At times academic communities do show biases and publish suspect data (some of the controversial global-warming data on both sides of that issue comes to mind), but I doubt that is the case here. While this may be a controversial issue in the violin world, I don’t think most readers of the Journal of Archeological Science would find it controversial.

5)  I will add three other questions to the mix to clarify some of the concepts in this discussion.  What are the problems associated with widespread use of these techniques?

The problems that come from the use of this process arise from the statistical uncertainty associated with the process. Most processes that are evaluated statistically will arrive at a solution which includes a confidence interval.  This interval will give the range that equates to a 95% (the most commonly used interval) certainty of the solution.  So for the Messiah date we should have a date range associated with the results, not a single discrete date.  We’ll call the discrete date the DDC date (for dendrochronology). A graph of the results would look something like the example in Figure 1. A caution: these graphs presented here are only simplified depictions of the comparison process. This is not a representation of the complex comparisons that were actually done for the T & M paper.  Obviously, so much of the T&M data is embedded within the results that it would be impossible to completely reconstruct their results without access to all of the raw data and much dendrochronological expertise.

Figure 1: Confidence Interval Depiction for Messiah Strad (not to scale)

As you can see from the figure, the attribution date falls outside of the 95% confidence interval.
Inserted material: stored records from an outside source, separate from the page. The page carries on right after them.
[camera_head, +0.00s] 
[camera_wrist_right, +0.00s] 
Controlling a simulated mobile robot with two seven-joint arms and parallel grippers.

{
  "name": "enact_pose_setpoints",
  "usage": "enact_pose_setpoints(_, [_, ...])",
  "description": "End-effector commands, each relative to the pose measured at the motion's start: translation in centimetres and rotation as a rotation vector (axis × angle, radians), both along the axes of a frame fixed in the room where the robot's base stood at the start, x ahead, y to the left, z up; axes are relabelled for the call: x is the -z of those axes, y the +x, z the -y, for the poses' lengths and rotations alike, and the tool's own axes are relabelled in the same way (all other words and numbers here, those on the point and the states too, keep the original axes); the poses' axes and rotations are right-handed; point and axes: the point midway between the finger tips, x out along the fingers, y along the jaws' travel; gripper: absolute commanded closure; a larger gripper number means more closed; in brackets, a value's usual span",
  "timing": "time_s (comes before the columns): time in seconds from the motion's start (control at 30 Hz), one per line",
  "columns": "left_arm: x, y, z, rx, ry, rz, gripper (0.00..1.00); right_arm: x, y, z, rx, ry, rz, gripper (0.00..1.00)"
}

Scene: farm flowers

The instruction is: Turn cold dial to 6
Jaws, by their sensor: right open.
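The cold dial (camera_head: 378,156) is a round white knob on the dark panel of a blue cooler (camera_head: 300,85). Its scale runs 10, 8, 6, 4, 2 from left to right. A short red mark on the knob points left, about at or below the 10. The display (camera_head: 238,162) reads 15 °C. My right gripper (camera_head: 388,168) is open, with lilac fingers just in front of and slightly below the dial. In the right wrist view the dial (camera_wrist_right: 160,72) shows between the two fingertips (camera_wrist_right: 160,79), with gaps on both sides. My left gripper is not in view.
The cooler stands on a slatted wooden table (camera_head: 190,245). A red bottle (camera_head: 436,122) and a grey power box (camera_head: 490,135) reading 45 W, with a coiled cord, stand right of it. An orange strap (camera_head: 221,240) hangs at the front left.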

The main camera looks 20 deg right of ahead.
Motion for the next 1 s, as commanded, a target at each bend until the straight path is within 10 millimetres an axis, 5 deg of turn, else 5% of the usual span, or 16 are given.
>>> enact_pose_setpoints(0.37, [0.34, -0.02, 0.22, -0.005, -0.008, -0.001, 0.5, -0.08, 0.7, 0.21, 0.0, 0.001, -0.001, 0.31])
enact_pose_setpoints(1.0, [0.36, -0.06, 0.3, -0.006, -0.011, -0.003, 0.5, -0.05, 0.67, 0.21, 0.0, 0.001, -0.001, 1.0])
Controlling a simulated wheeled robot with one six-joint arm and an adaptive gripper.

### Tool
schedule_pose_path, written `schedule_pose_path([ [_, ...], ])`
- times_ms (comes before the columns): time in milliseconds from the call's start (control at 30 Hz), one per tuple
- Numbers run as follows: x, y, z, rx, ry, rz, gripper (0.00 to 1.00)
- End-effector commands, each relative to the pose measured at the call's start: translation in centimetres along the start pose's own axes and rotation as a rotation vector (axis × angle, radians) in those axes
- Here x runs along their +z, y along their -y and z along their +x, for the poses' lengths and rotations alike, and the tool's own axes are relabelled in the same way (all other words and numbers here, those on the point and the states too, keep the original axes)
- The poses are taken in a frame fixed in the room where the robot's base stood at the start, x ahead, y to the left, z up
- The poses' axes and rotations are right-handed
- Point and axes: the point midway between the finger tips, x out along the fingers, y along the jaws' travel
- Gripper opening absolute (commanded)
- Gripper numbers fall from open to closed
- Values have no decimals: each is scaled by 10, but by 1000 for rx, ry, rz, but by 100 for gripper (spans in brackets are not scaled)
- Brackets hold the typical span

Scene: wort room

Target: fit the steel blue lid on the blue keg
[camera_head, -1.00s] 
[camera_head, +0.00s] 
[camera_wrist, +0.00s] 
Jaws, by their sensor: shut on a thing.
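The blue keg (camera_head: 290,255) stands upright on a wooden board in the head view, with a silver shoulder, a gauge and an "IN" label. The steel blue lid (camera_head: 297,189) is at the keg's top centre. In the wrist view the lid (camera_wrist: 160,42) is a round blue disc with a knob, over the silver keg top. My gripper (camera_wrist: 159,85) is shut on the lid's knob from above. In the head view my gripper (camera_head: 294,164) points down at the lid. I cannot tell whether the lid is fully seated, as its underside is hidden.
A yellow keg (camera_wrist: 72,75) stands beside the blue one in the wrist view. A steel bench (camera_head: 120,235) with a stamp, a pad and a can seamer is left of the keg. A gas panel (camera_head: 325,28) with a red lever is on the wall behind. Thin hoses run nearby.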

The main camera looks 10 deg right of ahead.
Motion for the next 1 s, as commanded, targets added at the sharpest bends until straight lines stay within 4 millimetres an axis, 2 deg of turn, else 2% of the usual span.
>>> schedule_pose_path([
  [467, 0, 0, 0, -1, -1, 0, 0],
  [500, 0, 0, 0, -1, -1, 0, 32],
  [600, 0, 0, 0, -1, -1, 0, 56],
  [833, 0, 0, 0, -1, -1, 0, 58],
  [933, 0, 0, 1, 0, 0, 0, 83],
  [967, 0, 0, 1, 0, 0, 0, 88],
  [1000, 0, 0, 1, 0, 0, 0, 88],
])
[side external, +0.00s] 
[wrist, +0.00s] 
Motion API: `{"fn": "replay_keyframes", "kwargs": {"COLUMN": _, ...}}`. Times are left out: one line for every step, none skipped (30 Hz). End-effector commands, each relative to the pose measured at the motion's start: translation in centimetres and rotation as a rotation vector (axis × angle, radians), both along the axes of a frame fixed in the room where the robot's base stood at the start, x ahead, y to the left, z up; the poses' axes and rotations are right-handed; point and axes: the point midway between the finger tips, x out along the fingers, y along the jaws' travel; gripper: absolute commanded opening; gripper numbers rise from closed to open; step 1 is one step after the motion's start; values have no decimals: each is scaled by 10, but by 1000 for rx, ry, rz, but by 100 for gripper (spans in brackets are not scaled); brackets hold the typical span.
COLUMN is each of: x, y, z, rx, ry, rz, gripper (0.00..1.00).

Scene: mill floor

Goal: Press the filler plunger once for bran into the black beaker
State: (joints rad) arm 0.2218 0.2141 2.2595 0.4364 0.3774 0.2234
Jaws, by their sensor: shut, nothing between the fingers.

This means that we can be at least 95% confident that the tree was cut prior to 1716. The problem is in calculating the confidence interval. In DDC, the date is based on a comparison with a known database. Since most of the time we know where the tree was harvested, we can get a good database. In the case of 300 year old violins, we are not positive where the tree originated. For this reason, T&M decided to use an aggregation of the data available. This was probably the best choice for an analysis, but it makes calculating a confidence interval nearly impossible. To analyze the results we must make a confidence interval approximation. In the case of the Messiah Strad, the t-values were so high we can be reasonably certain that the attribution date lies outside the 95% confidence interval.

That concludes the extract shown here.